Quelles sont les activités de Transdev en Europe et en France ?
En 2014, notre chiffre d’affaires s’est élevé à 6,6 milliards d’€, 75% réalisés en Europe, notamment en Allemagne, en Suède et aux Pays-Bas. En France, où nous employons 35.000 personnes (sur un total de 85.000 pour le groupe), le CA atteint 2,5 milliards d’€ dont un milliard est généré par nos activités dans les transports interurbains et scolaires. Le transport ferroviaire représente 10% de notre activité globale, principalement en Allemagne et en Suède puisque ce secteur n’est pas ouvert à la concurrence en France. Toutefois, en Bretagne, par l’intermédiaire de notre filiale CFTA, nous exploitons depuis très longtemps (et pour le compte de la SNCF), les services ferroviaires régionaux de Guingamp à Paimpol et de Guingamp à Carhaix. L’expérience est instructive car nous opérons dans le cadre du réseau TER sous l’autorité de la Région Bretagne. Cette ligne aurait certainement été fermée sans la gestion appropriée de CFTA, la polyvalence de son personnel, la réactivité de ses managers et l’attractivité de son offre.
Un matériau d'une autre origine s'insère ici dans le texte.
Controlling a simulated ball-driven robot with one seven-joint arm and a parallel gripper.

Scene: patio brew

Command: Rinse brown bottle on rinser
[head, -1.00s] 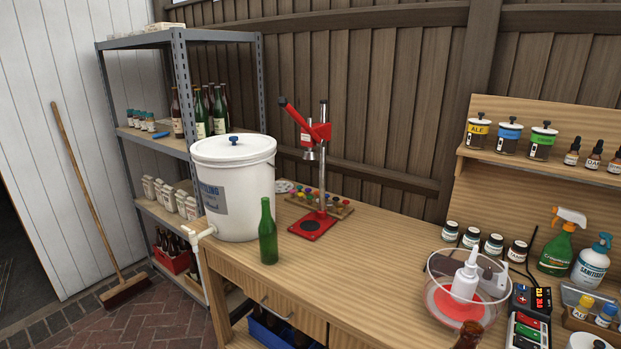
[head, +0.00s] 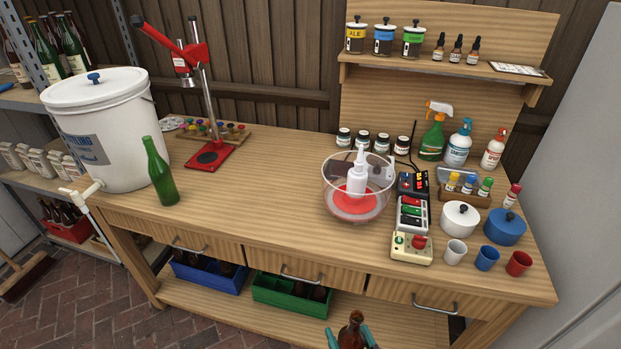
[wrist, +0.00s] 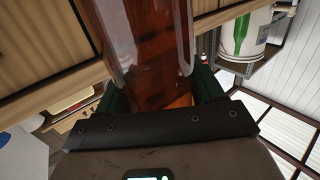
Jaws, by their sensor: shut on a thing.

En ce qui concerne l’Europe, le redressement du groupe piloté depuis trois ans par Jean-Marc Janaillac (réorientation stratégique, désendettement, sortie de la SNCM) nous a permis de limiter à la Belgique et aux pays de l’Est les cessions d’actifs envisagées en 2012. En effet, il eût été contre-productif de céder notre activité en Allemagne qui est notre vitrine européenne en matière de savoir-faire et d’expertise ferroviaire. Nous opérons Outre-Rhin 6% du transport ferroviaire régional, nous assurons 45 millions de trains.km à l’année et transportons 90 millions de passagers par an. Transdev milite auprès des Länder pour qu’ils financent le matériel roulant, ce qui nous permet de soutenir dans des conditions équilibrées la compétition. A cette question du matériel roulant que nous essayons d’intégrer dans le 4ème paquet ferroviaire, s’ajoute celle de la compétition entre les modes de transport depuis que l’autocar a été complètement libéralisé en Allemagne. Dans ce contexte, une exploitation en « open access » comme celle de notre filiale InterConnex s’avère difficile en termes de rentabilité.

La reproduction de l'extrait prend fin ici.